The first time I didn’t really succeed. This was an organization where they did things like copied around zipballs of source code, did a lot of diffmerge, and just emailed each other with tasking and status updates. So what I tried to do when I came in as the Lead Developer was to install Jira and Mercurial and just move everyone right away to a full Sprint model. And a year later things weren’t much better.

Looking back, however, what I see in hindsight is that -some- things were better. Source code control was in use, and Jira was used to track who was doing what, and so things got better there. But full-speed sprint planning and retros never took hold. What I learned from there was:

  • People will only do tasks if it makes their life easier
  • Any “one-size-fits-all” model pretty much will never work

The second time (this was years later) I was more successful. I took a team from again, “doing nothing”, to a pretty good agile-based implementation. It took a long time, careful planning and orchestration, and some knowledgeable and willing people to help. Here’s what I did:

  1. I started by just holding a weekly meeting (per team), usually on Friday right before lunch. At first, it was just going around the room, “ok, you’ve got two minutes, tell me what you’re working on”. We stayed in this phase for about 3-4 weeks. It was just to get everyone in the habit of having a ceremony and being able to talk out loud in front of other people.
  2. Phase 2, the question evolved into, “ok, you’ve got two minutes, what did you accomplish this last week, and what are you planning on doing next week?”. This got everyone in the habit of being able to adjust from “talking out loud” to “talk intelligently about specific tasks and goals”. If someone started talking about implementation I would interrupt, just get them to focus on the outcome. “When you are done, what can the system/product/team do now that it couldn’t do before?” This gets everyone maturing to be able to think about things in terms of tasks and “definitions of done”. We stayed in this phase for 4-6 weeks.
  3. In the next phase, here’s where implementation got tricky. I would keep careful notes of what everyone was saying. Then, when they took their turn, if they did not list what they got done last week with what they said the week before they were planning on doing, we would address that. I tried to put a lot of emphasis on no one was in trouble, I just wanted to know what happened. Did they underestimate? Got pulled into other tasks? We stayed here for a long time, like 6 weeks. This really helped everyone start to learn how to handle interruptions during the week, and how to get better at task decomposition and effort estimation.

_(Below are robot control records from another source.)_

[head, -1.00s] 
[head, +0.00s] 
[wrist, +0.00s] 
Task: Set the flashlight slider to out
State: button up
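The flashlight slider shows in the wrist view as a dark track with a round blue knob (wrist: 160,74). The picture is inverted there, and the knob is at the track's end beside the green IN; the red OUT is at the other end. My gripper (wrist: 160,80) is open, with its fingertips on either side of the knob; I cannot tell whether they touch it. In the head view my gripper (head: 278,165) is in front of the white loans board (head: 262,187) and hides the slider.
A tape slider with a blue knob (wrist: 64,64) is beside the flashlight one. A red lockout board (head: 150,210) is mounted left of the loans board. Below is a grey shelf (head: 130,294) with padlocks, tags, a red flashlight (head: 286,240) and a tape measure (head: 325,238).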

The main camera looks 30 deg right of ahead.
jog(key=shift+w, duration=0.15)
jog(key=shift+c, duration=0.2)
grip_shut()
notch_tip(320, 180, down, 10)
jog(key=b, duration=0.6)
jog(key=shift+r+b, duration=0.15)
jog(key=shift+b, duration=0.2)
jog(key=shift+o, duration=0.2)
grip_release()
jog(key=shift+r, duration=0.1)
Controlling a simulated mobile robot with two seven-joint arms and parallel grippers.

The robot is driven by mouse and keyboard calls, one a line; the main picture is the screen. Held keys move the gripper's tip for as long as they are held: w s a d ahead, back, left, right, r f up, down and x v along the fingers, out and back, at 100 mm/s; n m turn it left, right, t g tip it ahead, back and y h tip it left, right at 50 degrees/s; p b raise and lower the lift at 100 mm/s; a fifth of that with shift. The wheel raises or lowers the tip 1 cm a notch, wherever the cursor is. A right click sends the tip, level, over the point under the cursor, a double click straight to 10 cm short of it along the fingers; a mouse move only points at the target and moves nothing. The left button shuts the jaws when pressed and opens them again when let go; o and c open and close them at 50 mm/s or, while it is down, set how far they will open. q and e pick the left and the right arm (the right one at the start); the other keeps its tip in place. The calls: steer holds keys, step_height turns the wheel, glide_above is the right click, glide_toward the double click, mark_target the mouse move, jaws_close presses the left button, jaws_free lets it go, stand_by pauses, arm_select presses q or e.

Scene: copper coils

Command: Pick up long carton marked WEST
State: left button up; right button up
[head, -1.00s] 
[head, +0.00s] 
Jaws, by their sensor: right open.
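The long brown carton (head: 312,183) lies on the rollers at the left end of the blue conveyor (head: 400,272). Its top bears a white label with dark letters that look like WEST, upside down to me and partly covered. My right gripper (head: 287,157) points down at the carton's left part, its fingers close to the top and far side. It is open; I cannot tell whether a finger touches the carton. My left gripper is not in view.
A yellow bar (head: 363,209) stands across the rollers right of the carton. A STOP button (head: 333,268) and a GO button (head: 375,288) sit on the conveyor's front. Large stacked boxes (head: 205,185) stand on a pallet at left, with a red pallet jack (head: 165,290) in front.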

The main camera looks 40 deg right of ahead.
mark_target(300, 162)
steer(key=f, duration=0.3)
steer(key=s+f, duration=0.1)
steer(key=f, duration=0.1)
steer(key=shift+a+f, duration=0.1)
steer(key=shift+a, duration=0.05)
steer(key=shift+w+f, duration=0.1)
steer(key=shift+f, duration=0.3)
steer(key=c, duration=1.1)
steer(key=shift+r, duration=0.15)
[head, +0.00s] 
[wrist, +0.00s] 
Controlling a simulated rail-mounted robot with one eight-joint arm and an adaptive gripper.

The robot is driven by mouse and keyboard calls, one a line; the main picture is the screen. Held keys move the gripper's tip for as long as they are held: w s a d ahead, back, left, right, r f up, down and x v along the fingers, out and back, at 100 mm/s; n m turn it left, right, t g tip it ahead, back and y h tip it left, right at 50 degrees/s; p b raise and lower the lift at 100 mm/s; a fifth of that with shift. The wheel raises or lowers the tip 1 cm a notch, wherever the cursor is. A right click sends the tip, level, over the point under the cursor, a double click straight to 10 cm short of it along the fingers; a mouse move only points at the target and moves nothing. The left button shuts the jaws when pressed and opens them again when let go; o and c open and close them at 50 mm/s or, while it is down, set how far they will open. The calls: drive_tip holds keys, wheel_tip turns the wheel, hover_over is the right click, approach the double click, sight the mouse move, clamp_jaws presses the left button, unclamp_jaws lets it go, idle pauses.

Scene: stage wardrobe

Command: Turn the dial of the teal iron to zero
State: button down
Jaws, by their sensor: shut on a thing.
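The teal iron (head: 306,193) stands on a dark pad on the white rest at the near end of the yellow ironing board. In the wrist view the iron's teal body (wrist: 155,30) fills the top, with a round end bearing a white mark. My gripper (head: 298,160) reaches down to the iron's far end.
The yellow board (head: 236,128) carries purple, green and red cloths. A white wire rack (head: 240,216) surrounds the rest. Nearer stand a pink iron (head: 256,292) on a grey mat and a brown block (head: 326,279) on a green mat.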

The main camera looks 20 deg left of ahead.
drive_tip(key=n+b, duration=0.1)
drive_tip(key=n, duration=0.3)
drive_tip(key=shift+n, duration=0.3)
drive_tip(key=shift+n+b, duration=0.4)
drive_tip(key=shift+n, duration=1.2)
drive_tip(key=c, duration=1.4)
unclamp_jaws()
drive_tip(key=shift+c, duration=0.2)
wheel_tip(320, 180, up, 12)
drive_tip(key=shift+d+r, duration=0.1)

Notice, at this point, we’re like 4-5 months in and still not really doing agile. But we are growing our organizational maturity and skillset, and moving along the right path.

So the next phase then, this was an “invisible yet magical” step. By taking notes from everyone and tracking it for them, I was able to put together some backlogs and sprint plans and show them how we were doing sprint already! When someone said they were going to do something next week, we could track it as an item for the sprint. I did some lightweight points/tshirt sizes (1 hour, 1 day, 1 sprint, multisprint) and over time was able to create historical data.

This was the turning point, right here. This is where someone could realize how sprints worked, and this was the point where the teams could break off and start doing their own thing. Some just stayed with 1-week sprints. Others moved into Kanban. And others decided agile still wasn’t for them.

The important takeaway here is that it took many months, and a managed, gradual approach, for the teams to get there. Simply sending everyone to a 1-week “Scrum Training” class and then expecting everyone to just “start doing it” is rather risky. But planning a phased rollout and migration can greatly increase your chances of success.